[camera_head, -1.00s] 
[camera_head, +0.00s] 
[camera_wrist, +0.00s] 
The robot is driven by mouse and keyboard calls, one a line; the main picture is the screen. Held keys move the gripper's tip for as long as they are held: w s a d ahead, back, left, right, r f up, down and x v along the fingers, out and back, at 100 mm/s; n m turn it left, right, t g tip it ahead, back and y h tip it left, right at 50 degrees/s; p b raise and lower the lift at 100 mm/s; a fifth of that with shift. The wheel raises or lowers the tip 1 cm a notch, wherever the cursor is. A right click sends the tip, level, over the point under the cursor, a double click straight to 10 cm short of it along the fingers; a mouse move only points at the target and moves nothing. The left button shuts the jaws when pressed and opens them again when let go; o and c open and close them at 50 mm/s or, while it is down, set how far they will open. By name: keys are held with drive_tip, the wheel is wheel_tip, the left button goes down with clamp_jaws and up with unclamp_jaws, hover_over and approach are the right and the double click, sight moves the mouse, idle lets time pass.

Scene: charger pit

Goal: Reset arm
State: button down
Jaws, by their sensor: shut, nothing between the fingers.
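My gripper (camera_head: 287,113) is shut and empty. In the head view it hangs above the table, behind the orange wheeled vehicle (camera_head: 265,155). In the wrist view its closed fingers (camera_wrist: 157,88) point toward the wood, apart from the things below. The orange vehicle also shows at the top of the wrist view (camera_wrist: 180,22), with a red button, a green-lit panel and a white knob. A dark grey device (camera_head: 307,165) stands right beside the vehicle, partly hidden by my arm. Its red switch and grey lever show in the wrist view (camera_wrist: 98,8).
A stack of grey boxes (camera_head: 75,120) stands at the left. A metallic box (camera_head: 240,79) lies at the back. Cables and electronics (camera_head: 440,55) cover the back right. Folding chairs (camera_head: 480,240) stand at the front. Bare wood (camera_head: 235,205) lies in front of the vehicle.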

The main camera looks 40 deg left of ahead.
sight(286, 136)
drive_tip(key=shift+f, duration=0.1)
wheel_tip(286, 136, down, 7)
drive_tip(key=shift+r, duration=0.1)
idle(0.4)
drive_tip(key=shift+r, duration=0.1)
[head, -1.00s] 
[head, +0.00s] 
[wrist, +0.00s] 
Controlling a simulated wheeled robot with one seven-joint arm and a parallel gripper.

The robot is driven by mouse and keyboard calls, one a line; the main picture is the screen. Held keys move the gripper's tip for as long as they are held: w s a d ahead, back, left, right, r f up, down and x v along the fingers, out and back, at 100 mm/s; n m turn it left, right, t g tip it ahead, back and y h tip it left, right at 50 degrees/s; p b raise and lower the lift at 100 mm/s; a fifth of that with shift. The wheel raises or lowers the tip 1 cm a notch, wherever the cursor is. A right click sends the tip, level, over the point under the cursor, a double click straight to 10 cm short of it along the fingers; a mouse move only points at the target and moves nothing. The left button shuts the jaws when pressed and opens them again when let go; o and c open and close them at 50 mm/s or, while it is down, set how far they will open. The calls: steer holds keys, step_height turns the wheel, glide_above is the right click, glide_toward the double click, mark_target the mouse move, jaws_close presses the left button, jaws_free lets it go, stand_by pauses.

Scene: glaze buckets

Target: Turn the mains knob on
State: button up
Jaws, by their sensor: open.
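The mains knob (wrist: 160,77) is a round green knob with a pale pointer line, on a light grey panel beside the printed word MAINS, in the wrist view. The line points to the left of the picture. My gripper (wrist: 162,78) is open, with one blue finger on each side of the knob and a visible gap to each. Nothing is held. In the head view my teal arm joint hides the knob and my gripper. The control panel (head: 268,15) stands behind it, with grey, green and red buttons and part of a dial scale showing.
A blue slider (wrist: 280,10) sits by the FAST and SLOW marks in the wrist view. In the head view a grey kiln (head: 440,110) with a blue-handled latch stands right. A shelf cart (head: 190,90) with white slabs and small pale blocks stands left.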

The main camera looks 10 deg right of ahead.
====
» **Exercise details**
Only the number is needed: state how many lines in the listing contain "Scene".

» **Expected output**
2